**Instructions to follow**
Quote the entries that follow exactly, leaving none out.

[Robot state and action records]

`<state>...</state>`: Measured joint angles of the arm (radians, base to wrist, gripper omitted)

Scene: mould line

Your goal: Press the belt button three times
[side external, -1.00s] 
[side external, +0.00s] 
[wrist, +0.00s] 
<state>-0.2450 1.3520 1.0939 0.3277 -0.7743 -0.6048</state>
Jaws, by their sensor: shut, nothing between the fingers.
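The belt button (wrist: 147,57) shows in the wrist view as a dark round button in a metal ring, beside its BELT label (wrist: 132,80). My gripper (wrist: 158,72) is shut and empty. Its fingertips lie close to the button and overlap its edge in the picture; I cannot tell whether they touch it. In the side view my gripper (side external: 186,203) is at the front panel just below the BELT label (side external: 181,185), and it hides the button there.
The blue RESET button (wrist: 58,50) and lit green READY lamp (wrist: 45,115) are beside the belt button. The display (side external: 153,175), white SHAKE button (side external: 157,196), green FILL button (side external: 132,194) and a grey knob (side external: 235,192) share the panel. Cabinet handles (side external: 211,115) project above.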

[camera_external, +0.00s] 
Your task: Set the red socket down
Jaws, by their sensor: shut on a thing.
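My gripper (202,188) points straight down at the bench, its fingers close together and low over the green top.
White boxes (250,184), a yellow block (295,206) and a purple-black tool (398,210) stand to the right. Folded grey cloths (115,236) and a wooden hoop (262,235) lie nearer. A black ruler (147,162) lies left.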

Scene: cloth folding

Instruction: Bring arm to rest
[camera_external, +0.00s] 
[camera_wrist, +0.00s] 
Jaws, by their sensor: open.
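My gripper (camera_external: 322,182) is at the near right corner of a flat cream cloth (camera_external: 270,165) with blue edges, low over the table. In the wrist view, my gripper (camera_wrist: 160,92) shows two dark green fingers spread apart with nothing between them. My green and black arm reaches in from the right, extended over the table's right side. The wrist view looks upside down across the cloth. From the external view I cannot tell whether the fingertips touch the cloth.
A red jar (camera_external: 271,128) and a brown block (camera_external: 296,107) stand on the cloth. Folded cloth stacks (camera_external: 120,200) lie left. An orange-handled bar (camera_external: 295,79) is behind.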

**The response**
`<state>...</state>`: Measured joint angles of the arm (radians, base to wrist, gripper omitted)

Scene: mould line

Your goal: Press the belt button three times
[side external, -1.00s] 
[side external, +0.00s] 
[wrist, +0.00s] 
<state>-0.2450 1.3520 1.0939 0.3277 -0.7743 -0.6048</state>
Jaws, by their sensor: shut, nothing between the fingers.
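The belt button (wrist: 147,57) shows in the wrist view as a dark round button in a metal ring, beside its BELT label (wrist: 132,80). My gripper (wrist: 158,72) is shut and empty. Its fingertips lie close to the button and overlap its edge in the picture; I cannot tell whether they touch it. In the side view my gripper (side external: 186,203) is at the front panel just below the BELT label (side external: 181,185), and it hides the button there.
The blue RESET button (wrist: 58,50) and lit green READY lamp (wrist: 45,115) are beside the belt button. The display (side external: 153,175), white SHAKE button (side external: 157,196), green FILL button (side external: 132,194) and a grey knob (side external: 235,192) share the panel. Cabinet handles (side external: 211,115) project above.

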[camera_external, +0.00s] 
Your task: Set the red socket down
Jaws, by their sensor: shut on a thing.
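My gripper (202,188) points straight down at the bench, its fingers close together and low over the green top.
White boxes (250,184), a yellow block (295,206) and a purple-black tool (398,210) stand to the right. Folded grey cloths (115,236) and a wooden hoop (262,235) lie nearer. A black ruler (147,162) lies left.

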Scene: cloth folding

Instruction: Bring arm to rest
[camera_external, +0.00s] 
[camera_wrist, +0.00s] 
Jaws, by their sensor: open.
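My gripper (camera_external: 322,182) is at the near right corner of a flat cream cloth (camera_external: 270,165) with blue edges, low over the table. In the wrist view, my gripper (camera_wrist: 160,92) shows two dark green fingers spread apart with nothing between them. My green and black arm reaches in from the right, extended over the table's right side. The wrist view looks upside down across the cloth. From the external view I cannot tell whether the fingertips touch the cloth.
A red jar (camera_external: 271,128) and a brown block (camera_external: 296,107) stand on the cloth. Folded cloth stacks (camera_external: 120,200) lie left. An orange-handled bar (camera_external: 295,79) is behind.

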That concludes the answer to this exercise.